Pinnacle Airlines Corp. is continuing to try to negotiate a 5% pay cut for all of its union employees and might need an answer this month to avoid filing for bankruptcy protection.

The proposed pay cut is part of a broader cost-cutting effort by the holding company for U.S. regional carriers Pinnacle Airlines, Colgan Air and Mesaba Aviation, which lost $8.8 million in the first nine months of 2011 and said in November that it would try to modify its agreements with mainline airline partners, lessors, debt holders, vendors and labor to improve its liquidity and profitability.

In an update provided to union members Jan. 6, the United Steel Workers (USW), which has three local unions at Pinnacle Airlines and Colgan, said Pinnacle wanted the pay cuts ratified by its union members by Jan. 16.

But in a Jan. 8 posting the USW said that negotiations were put on hold for the weekend “pending results of discussions with certain other parties.” Reached on Jan. 12, Dave Trostle, USW’s international staff representative for flight attendants at Pinnacle and Colgan, said only that management and the union “are still working diligently to get all of this resolved.”

“Certainly, we’re working with a compressed timeline,” he added.

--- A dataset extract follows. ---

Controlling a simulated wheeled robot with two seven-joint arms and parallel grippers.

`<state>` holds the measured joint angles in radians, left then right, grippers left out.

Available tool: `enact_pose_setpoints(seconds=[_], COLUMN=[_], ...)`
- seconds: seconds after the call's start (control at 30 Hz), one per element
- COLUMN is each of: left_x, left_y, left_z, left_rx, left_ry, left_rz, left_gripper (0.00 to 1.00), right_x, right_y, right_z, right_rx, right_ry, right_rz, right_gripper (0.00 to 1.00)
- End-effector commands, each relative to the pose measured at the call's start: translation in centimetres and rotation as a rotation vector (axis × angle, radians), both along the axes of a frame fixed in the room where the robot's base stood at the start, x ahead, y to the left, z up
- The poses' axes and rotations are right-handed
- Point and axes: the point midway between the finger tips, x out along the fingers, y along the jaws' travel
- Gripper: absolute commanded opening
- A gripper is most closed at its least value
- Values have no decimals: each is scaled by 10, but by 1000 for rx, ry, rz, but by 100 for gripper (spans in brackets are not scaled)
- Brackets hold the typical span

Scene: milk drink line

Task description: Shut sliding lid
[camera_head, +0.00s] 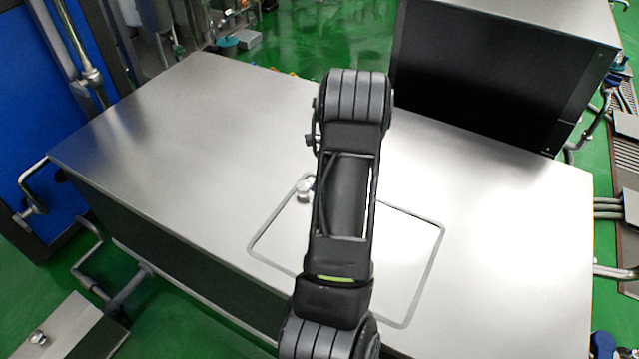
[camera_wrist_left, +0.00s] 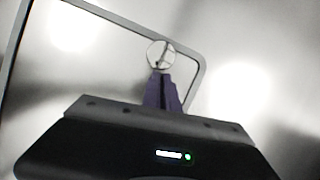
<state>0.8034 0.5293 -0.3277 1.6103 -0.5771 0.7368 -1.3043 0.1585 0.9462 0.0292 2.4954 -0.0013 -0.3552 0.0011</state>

In its Jan. 6 message to USW members at Pinnacle and Colgan, the union told them that “management is negotiating with other parties, in addition to the USW and the other unions, concerning its restructuring. If these negotiations fail, it is possible that the company could file for bankruptcy protection and ask a bankruptcy court to allow it to restructure its agreements with the unions and others.”

Pinnacle said Jan. 11 that “discussions with multiple groups are in progress.”

The USW messages come on the heels of a mid-December message that Pinnacle CEO Sean Menke sent to pilots, which one of them posted on an airline pilot forum on the Web. In that message, Menke said pay will be cut by 5% only if all of the unions agree to it, and added that it then would be applied to all non-union employees as well.

Menke also told pilots the airline wants to negotiate a “more manageable implementation agreement for the pilot integrated seniority list.”

In that message, Menke also revealed that he asked the company’s officers to “take a hard look at each of their departments to see where further changes can be made—from director level all the way down to front-line.” Menke said the “overriding question” the officers are being asked is, “What positions are required to support our operations in light of the current business environment.”

Menke told pilots he “committed to having these organizational restructuring decisions made by Jan. 31.”